I don't think the machine is running out of RAM (since RAM is not pegged during the render), so I am not sure what the story is. Sometimes I can render just fine, and sometimes it crashes. In some cases this happened when the screen saver kicked in, but today, I made sure that did not happen and it still crashed.
Anyone know what is going on with this and why it might be happening?
Comments
Which renderer?
And is this a laptop or desktop? What OS/version?
Iray. Never had a problem in 3DL.
It's a laptop... high end MSI Dominator, 24 GB RAM, 8 GB VRAM 980M vid card. Win 8.1.
Yeah, I know it's a laptop but still, something this beefy shouldn't crash on an 1800x900 render.
I've run into this, and I thought I saw a note somewhere that it was fixed in one of the RC updates.
Basically, the Iray render is stepping on the openGL function on the video card and when the render finishes the Nvidia driver looks around, says "oops" and dies. You might try updating the video driver, but no guarantees.
I updated the driver very recently, but I will check and see if there is another iteration of it.

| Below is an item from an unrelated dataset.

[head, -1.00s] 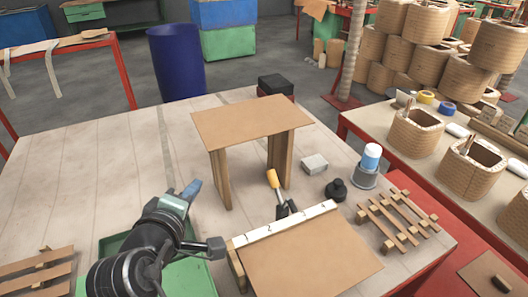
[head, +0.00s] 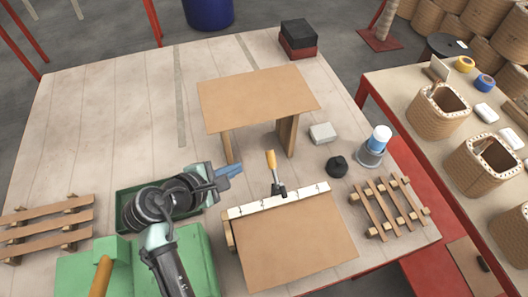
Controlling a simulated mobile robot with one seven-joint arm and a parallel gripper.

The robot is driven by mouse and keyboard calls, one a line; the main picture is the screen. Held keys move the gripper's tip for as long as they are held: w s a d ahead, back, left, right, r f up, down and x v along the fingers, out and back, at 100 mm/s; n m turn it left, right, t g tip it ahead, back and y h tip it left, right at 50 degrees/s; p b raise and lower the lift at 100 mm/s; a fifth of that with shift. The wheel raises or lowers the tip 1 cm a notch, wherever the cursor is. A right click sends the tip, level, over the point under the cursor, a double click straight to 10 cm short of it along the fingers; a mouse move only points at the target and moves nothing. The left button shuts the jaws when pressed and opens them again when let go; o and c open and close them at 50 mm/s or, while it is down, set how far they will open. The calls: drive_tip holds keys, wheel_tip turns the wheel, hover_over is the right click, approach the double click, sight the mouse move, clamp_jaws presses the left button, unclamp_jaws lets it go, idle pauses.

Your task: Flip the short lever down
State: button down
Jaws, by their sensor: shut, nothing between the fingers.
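A short lever with an orange-yellow handle (head: 271,160) stands up from a dark mount (head: 278,189) behind a white strip at the back edge of a brown board. The handle leans slightly to the left. My gripper (head: 230,170), with blue fingertips, is shut and empty. In the picture it is left of the handle, pointing toward it with a gap between them. Its height relative to the handle is hard to tell. A second orange-yellow bar (head: 101,277) shows at the bottom left by a green body; its lower end is cut off.
A small brown stand (head: 258,95) rises just behind the lever. A grey block (head: 322,132), a black knobbed piece (head: 337,166) and a blue-white cup (head: 379,140) are to the right. A brown board (head: 295,245) lies in front. The table's left rear is clear.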

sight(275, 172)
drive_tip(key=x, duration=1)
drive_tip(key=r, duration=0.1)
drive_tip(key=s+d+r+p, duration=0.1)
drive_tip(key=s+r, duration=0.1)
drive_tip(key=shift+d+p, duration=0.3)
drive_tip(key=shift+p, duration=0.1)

It can also happen if your sleep/hibernate times are getting invoked...Windows does a pretty poor job of keeping track of what's actually running, so some very long processes can 'get lost' in the shuffle. If it was happening when the screensaver kicked in, then it could happen when one of the other timers expires, too.
I used to have problems like that when I was adding my wife's and and daughter's laptops as Luxrender nodes, but since it was just one node, it didn't kill the whole render, just crash Luxrender on that laptop.
For laptops, I basically set the timers to 'never' for the 'plugged in' profile and that solved the problem for Luxrender.
I know how bad it can be to have power saving modes kick in during a simulation. I run computer simulation models for a living. I had more than one model run killed by a damn screen saver in the 1990s... so I am usually pretty on top of it.
I don't think one of the timers had kicked in the last time it happened, because I was purposely jiggling the mouse every few minutes (I was doing stuff in another room) to prevent that from happening.